Issued Washington, D.C., January 9, 2017
_________________________________
RICHARD A. PEARSON
Administrative Law Judge
NOTICE TO ALL EMPLOYEES
POSTED BY ORDER OF THE
FEDERAL LABOR RELATIONS AUTHORITY
The Federal Labor Relations Authority has found that the U.S. Department of Justice, Federal Bureau of Prisons, Federal Correctional Complex, Coleman, Florida, violated the Federal Service Labor-Management Relations Statute (the Statute), and has ordered us to post and abide by this Notice.
WE HEREBY NOTIFY EMPLOYEES THAT:
WE WILL NOT unilaterally change conditions of employment of bargaining unit employees by implementing a requirement that all staff wear puncture-resistant gloves while performing certain job duties, without fulfilling our obligation to bargain with the American Federation of Government Employees, AFL-CIO, Local 506 (the Union) concerning the impact and implementation of such changes.

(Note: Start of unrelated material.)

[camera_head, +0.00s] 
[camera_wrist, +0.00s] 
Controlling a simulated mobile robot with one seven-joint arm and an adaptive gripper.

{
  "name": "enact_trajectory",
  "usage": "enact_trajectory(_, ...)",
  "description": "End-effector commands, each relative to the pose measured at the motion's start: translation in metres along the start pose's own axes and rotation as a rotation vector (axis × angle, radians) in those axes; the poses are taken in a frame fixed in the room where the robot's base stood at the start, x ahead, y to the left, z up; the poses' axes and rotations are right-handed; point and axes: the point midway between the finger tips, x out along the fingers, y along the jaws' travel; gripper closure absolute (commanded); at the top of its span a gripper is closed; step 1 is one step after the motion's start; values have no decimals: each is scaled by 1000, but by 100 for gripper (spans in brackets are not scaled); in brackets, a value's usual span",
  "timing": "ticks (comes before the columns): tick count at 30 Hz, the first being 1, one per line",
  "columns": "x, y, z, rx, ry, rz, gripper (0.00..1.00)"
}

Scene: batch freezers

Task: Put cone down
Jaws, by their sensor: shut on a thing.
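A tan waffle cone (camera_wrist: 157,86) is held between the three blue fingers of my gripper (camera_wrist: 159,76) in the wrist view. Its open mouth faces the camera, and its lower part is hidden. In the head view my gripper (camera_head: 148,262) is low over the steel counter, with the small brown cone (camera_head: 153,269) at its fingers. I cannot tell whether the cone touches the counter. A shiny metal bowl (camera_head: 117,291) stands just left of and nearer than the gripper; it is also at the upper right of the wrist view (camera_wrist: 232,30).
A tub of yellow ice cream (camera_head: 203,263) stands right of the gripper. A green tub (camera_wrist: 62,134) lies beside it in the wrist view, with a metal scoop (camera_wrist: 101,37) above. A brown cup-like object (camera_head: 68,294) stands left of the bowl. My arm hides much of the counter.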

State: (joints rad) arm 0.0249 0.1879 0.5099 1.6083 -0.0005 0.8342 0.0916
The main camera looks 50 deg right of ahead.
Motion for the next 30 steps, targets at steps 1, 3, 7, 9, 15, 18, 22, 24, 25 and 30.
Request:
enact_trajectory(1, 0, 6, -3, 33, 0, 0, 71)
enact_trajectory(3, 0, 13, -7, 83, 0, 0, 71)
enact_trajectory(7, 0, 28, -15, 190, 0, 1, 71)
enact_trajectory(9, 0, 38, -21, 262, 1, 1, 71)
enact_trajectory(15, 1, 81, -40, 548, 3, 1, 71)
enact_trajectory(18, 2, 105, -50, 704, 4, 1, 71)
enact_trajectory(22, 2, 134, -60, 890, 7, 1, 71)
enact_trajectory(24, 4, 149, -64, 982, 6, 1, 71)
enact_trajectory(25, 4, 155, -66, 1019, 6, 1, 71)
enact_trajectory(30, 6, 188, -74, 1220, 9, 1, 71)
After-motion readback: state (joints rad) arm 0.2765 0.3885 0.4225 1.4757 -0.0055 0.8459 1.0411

WE WILL NOT in any like or related manner, interfere with, restrain, or coerce bargaining unit employees in the exercise of the rights assured them by the Statute.
WE WILL bargain with the Union over the impact and implementation of our decision to require all staff to wear puncture-resistant gloves while performing certain job duties.
______________________________________
(Agency/Activity)
Dated: ___________________ By:________________________________________
(Signature) (Title)
This Notice must remain posted for sixty (60) consecutive days from the date of posting and must not be altered, defaced, or covered by any other material.
If employees have any questions concerning this Notice or compliance with any of its provisions, they may communicate directly with the Regional Director, Denver Region, Federal Labor Relations Authority, whose address is: 1244 Speer Blvd., Suite 446, Denver, CO 80204, and whose telephone number is: (303) 844-5224.
[1] Unless otherwise noted, all dates are in 2016.